Identify all lines of the data containing the string "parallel" and copy them.

▶ [Rows about robot tasks]
** Begin **
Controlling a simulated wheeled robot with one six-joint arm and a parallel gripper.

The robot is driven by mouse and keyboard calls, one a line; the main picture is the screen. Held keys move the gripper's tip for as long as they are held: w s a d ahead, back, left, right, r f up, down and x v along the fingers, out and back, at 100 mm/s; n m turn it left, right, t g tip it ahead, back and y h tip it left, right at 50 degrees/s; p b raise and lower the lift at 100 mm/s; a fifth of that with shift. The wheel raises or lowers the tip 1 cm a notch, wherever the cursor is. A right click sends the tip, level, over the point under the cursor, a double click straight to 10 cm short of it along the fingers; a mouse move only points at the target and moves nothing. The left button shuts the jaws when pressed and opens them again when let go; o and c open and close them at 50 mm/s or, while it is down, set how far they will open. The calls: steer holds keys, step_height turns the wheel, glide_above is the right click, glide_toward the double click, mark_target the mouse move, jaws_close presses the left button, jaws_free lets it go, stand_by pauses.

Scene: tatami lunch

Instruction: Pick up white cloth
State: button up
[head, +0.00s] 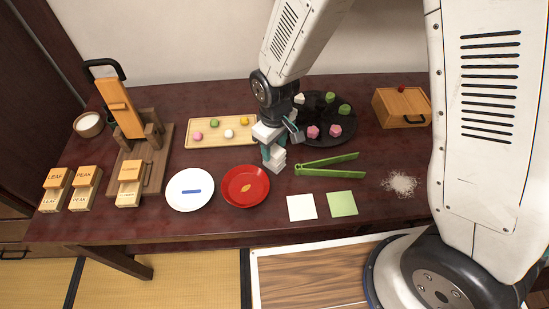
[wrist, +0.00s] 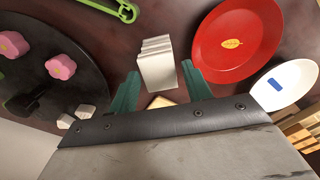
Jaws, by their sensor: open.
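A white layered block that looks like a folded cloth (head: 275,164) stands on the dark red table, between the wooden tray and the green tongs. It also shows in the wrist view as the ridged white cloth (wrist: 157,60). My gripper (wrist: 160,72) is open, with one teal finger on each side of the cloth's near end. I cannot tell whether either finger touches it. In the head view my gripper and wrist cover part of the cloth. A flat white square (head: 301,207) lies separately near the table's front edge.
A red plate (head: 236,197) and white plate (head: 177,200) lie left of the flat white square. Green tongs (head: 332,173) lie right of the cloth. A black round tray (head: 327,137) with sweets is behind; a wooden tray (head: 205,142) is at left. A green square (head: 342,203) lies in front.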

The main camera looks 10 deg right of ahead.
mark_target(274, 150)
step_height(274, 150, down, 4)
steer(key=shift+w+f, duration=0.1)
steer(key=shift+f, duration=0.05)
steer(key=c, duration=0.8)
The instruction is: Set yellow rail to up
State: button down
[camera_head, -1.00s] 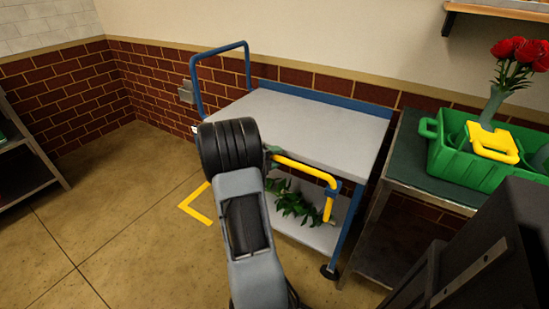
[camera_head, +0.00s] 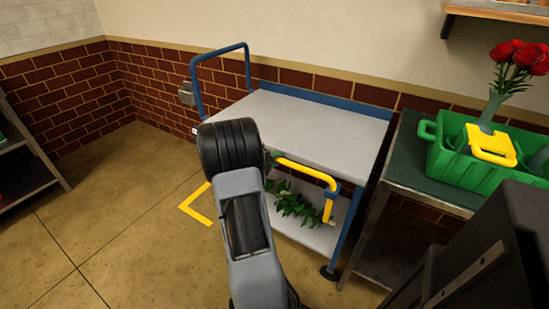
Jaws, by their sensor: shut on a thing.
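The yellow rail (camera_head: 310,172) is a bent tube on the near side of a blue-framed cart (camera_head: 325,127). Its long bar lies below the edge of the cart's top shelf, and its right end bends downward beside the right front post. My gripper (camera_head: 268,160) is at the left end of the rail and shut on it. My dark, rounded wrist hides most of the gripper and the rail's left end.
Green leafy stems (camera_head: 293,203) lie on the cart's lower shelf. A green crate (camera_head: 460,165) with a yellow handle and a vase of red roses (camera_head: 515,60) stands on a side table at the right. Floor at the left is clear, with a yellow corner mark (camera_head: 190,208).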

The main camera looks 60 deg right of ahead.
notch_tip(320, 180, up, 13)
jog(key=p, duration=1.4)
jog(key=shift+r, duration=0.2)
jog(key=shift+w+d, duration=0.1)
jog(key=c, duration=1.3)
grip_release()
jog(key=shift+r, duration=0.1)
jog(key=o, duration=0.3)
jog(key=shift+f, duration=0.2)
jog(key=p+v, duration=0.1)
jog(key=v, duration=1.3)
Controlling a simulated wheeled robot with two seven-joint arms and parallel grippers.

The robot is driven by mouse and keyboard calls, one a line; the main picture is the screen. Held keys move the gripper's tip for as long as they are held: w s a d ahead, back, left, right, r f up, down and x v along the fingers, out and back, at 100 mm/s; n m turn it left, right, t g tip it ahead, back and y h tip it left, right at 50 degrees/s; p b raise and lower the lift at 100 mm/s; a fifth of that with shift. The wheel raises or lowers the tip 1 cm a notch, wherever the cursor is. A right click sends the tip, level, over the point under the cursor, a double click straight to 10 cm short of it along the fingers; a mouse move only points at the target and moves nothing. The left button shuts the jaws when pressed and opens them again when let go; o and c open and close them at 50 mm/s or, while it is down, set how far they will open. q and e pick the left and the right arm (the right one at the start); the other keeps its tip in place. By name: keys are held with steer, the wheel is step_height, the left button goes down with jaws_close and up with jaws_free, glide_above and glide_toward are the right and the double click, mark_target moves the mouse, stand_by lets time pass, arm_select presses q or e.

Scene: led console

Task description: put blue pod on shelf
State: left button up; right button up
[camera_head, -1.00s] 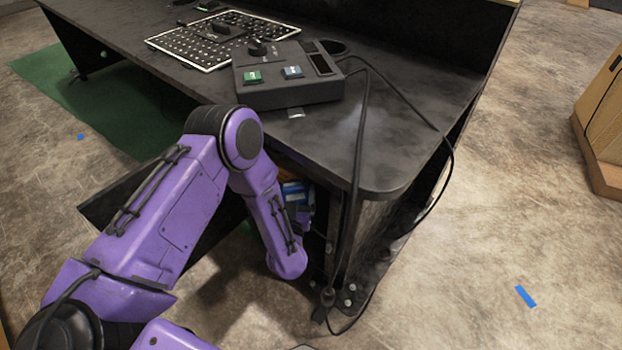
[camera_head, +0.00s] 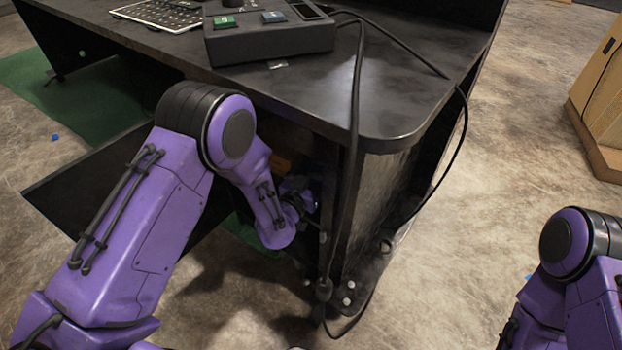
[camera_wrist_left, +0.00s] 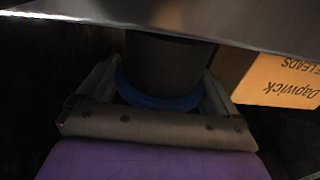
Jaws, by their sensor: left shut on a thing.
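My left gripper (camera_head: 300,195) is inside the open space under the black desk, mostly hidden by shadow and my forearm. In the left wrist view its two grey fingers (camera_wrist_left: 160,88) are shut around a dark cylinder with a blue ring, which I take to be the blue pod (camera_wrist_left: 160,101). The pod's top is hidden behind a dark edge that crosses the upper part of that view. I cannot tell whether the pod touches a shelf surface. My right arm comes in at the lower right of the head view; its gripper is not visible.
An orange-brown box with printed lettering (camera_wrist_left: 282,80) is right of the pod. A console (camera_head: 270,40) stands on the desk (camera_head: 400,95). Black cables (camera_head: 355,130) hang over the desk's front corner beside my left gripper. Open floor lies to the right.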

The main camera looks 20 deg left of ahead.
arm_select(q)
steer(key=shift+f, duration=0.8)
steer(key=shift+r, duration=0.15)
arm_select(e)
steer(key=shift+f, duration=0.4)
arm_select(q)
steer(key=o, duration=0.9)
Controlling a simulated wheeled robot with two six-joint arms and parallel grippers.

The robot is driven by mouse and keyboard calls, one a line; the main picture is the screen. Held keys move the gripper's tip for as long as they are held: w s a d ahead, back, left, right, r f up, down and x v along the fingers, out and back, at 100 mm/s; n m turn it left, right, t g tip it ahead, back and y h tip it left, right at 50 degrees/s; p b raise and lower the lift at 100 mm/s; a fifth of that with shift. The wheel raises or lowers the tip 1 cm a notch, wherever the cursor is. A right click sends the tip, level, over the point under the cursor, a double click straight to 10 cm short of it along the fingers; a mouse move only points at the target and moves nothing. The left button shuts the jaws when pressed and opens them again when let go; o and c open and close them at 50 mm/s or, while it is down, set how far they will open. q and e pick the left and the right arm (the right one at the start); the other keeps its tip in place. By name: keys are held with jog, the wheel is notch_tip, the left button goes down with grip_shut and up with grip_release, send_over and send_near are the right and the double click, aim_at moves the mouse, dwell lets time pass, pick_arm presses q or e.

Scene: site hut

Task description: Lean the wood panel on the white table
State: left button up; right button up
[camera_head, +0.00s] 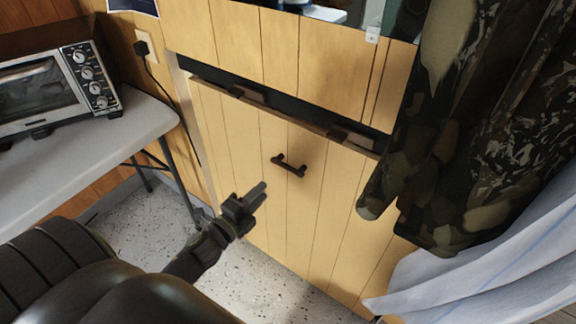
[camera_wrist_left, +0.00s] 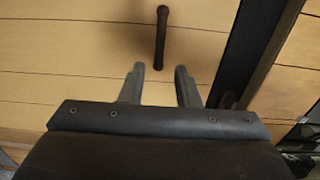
** End **
▶ [RESPONSE]
Controlling a simulated wheeled robot with one six-joint arm and a parallel gripper.
Controlling a simulated wheeled robot with two seven-joint arms and parallel grippers.
Controlling a simulated wheeled robot with two six-joint arms and parallel grippers.

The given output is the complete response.